Rows from a robot dataset
● ● ● ●
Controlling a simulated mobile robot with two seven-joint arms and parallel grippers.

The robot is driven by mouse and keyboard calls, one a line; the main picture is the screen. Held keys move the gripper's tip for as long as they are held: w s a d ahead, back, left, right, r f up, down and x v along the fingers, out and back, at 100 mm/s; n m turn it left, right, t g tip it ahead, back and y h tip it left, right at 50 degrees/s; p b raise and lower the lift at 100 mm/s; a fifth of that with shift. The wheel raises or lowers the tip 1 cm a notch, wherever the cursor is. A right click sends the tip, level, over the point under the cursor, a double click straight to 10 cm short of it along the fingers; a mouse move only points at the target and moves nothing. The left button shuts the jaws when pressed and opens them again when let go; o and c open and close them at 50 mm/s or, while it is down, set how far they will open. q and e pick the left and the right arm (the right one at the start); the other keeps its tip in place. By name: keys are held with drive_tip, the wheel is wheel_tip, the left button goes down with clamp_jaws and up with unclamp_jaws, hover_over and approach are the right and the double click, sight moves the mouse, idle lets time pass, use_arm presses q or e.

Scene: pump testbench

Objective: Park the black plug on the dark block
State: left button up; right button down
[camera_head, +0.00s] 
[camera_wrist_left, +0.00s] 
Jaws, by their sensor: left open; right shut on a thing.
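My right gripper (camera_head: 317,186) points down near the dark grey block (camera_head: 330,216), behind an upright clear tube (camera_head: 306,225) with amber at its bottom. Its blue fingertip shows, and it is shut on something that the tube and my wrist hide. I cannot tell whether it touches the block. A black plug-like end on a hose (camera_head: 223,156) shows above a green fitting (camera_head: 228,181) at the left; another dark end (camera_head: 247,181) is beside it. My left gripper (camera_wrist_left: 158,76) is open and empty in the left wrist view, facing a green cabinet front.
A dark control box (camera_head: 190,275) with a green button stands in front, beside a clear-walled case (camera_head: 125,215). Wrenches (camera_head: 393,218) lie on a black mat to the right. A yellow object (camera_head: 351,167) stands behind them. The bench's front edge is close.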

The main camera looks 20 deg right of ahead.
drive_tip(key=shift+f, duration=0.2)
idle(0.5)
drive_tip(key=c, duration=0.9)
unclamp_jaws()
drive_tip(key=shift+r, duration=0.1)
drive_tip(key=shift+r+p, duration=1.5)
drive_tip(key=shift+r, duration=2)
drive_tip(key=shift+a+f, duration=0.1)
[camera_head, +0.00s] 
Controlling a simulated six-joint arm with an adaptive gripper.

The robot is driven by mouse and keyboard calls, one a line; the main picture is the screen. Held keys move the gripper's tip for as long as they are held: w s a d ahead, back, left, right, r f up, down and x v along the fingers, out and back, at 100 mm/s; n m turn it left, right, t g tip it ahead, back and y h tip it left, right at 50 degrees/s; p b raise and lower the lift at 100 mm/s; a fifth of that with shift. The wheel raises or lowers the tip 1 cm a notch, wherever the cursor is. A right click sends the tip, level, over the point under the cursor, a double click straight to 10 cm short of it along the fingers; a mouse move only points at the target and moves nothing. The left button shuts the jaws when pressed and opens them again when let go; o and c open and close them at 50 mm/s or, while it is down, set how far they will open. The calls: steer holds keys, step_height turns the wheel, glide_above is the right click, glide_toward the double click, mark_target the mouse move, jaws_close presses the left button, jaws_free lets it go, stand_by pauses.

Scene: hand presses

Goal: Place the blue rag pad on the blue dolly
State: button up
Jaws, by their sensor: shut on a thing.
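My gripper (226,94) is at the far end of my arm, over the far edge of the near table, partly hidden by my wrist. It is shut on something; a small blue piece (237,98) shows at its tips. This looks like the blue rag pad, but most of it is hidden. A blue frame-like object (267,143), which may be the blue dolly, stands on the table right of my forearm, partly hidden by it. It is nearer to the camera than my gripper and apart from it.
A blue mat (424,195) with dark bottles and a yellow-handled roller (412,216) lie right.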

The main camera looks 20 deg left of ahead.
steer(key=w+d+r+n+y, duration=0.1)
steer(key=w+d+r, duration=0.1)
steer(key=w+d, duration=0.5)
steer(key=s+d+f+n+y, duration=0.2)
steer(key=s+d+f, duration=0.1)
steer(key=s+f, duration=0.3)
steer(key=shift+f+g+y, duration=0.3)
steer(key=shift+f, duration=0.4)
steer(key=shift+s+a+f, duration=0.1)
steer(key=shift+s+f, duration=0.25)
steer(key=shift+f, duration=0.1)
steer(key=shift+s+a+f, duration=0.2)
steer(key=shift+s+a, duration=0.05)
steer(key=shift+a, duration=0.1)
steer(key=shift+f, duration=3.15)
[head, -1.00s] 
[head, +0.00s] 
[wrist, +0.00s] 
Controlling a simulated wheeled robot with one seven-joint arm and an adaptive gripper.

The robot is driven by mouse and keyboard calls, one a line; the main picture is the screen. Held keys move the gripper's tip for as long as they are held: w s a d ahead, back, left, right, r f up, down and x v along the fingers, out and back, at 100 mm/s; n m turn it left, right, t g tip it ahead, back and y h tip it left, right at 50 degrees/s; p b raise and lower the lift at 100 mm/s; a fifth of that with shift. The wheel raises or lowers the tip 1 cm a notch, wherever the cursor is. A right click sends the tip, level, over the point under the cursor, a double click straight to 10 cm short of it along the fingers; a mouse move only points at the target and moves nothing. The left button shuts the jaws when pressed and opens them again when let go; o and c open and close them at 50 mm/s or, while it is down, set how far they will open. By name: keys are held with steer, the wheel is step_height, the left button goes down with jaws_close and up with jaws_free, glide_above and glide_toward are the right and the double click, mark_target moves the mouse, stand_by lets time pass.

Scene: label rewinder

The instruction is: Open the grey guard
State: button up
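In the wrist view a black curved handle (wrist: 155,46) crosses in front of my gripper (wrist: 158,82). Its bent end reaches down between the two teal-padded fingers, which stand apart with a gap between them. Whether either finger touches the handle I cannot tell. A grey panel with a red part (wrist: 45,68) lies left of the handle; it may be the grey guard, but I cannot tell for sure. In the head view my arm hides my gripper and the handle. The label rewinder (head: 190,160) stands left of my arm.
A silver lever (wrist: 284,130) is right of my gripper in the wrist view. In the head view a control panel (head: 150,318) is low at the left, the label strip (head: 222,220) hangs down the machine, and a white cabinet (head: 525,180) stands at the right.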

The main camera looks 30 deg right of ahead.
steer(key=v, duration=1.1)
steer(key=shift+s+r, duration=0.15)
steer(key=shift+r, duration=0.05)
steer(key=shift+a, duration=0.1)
● ● ● ●
Where a line contains "Scene", copy that line.

_COMPLETED EXERCISE:_
Scene: pump testbench
Scene: hand presses
Scene: label rewinder

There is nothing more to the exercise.